When this happens, increasing the load will show increase on request per second (rps) until a point. Once we pass that point, the time spend in the garbage collector will start to become a problem and the rps will start to dip, having a negative scaling effect. The figure below shows the effect of increasing the load in our particular scenario. The pick is achieved in the sample data with 770 clients.

CPU throttling

To try to fix this problem, we implemented a throttling mechanism in 4.5. Simply, when the CPU usage went beyond a point, requests were sent to the ASP.NET native queue. This queue already existed, for IIS integrated pipeline mode only, and is used also to limit concurrency based on the parameters maxConcurrentRequestsPerCPU and maxConcurrentThreadsPerCPU in aspnet.config (or through registry keys).

We added an additional setting in aspnet.config for the percentage of CPU usage we will monitor to start the throttling. The new setting is called percentCpuLimit. So whenever the CPU usage goes beyond that point, we will start sending some of the request to the queue, effectively reducing the concurrency and the amount of managed buffers that get allocated and collected by the GC. This improved considerably the scalability of this type of scenarios in our tests.

The default value of the setting is 99%. To disable the throttling, set percentCpuLimit to 0:

<configuration>

    <!-- ... -->

    <system.web>

        <applicationPool percentCpuLimit="0"/>

    </system.web>

</configuration>

Performance counters

In order to know if throttling is happening, the existing “ASP.NET\Requests Queued” counter can’t be used. The counter includes the requests waiting for a CLR thread pool thread and the requests in the ASP.NET queue. So we added the counter below:

Counter

Purpose

“ASP.NET\Requests In Native Queue”

Requests queued in ASP.NET because the concurrency limits have been exceeded.
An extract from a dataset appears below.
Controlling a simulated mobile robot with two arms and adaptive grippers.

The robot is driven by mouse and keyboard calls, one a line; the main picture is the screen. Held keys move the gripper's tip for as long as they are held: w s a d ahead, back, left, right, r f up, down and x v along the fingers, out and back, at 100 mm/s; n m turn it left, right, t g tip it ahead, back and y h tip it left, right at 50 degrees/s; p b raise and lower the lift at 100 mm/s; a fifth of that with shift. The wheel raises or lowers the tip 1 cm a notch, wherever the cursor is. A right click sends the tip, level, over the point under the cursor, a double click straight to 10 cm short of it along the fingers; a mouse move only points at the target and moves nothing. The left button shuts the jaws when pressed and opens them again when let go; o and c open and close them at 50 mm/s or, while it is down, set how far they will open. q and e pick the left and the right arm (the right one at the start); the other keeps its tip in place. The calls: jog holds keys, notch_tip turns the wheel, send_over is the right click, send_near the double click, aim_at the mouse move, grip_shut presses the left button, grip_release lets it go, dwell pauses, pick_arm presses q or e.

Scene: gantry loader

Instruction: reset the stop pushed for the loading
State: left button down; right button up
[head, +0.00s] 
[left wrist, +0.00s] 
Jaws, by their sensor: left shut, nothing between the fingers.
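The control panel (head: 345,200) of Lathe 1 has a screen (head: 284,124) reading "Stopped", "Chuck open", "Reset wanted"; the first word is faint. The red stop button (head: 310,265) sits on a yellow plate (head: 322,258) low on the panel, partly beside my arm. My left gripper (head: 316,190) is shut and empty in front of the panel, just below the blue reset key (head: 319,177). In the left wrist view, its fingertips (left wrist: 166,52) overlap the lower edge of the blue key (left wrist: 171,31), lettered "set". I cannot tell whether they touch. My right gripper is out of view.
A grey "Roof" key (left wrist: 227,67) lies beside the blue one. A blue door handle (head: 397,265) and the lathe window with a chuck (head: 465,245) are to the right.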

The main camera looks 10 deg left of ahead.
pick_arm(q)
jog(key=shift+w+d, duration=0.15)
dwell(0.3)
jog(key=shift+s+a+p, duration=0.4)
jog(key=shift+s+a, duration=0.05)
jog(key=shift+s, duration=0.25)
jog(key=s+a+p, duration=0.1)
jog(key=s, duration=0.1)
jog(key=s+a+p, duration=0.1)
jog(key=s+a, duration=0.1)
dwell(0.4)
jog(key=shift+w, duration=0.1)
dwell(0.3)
Note the new counter will also include requests queued for any other concurrency limiting setting. That is maxConcurrentRequestsPerCPU and maxConcurrentThreadsPerCPU. The checks are made in that order, then percentCpuLimit is checked.

New defaults

There are a few settings that affect this type of scenarios. Some of them in the framework, some of them in IIS/http.sys. We review them and tried to change the default values of some of them, so they work better out of the box.
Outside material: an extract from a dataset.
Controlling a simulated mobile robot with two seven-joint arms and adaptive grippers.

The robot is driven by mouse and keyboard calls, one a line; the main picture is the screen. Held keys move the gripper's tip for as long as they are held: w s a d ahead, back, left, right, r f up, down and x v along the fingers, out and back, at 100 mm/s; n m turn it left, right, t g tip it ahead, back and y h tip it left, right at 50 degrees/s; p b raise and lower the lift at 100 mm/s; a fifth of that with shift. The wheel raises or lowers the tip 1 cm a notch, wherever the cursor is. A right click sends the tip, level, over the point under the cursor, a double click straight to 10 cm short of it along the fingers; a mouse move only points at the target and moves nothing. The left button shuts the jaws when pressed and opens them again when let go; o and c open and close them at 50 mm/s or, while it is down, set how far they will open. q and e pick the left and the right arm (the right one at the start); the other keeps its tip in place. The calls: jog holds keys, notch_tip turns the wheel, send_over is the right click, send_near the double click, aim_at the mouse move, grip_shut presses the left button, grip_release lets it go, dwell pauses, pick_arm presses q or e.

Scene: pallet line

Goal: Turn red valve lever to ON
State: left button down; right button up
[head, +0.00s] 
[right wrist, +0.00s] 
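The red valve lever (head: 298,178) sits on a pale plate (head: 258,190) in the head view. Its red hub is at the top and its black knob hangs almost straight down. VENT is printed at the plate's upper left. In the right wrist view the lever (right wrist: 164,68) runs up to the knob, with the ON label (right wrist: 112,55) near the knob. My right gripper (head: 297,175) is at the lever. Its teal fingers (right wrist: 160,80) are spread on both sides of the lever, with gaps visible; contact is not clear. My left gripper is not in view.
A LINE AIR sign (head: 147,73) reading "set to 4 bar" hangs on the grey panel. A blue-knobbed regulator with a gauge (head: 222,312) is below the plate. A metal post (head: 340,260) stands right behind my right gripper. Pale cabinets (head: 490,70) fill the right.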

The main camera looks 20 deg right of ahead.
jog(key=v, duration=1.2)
System.Net.ServicePointManager.DefaultConnectionLimit: This setting controls how many concurrent outbound connections you can start with System.Net classes, such as HttpWebRequest. The setting can also be set in machine.config setting <system.net/connectionManagement/add[@address='*'] maxconnection />, as long as <processModel autoConfig=false />. In .Net 4.0 we used to set this parameter to 12 times the number of logical CPUs, when autoConfig=true. We have changed that in 4.5 to Infinite (actually is int32.MaxValue).

requestQueueLimit: This setting can be set in <processModel requestQueueLimit /> on machine.config or in <system.web/applicationPool requestQueueLimit /> in aspnet.config. The setting used to work on 4.0 and below as a fix setting, meaning that once we reach that many total requests (5000 by default) we started to return 503 status code. We fixed this in ASP.NET 4.5 to return 503 when the number of requests on the ASP.NET queue is bigger than this value, rather than using the total number of requests.

Http.sys queueLength: <system.applicationHost/applicationPools/applicationPoolDefaults.queueLength /> parameter can be used in IIS to set this. The default in IIS 7.5 is 1000. This can sometimes not be sufficient on a managed application with heavy garbage collection. This is cause by some GC threads using higher priority threads, which can make the IIS threads processing the queue to starve for CPU. However, the setting affects non-paged memory. The default value was not changed. If your web site returns 503 status code, you can try increasing this value.

System.Data MaxPoolSize: The number of database connection on the pool can also affect the scalability of these types of scenarios. The value can be set inside the connection string. The value to choose depends primarily by the Sql server, rather than the client machine, so the default was not changed in 4.5.

Summary

To review, a new concurrency setting was added in 4.5 in aspnet.config named percentCpuLimit, to alleviate async scenarios scalability. A new performance counter named “ASP.NET\Requests In Native Queue” was also added, to know when the throttling is happening. And some default values were changed for some .Net settings. All this is only valid for IIS integrated pipeline mode.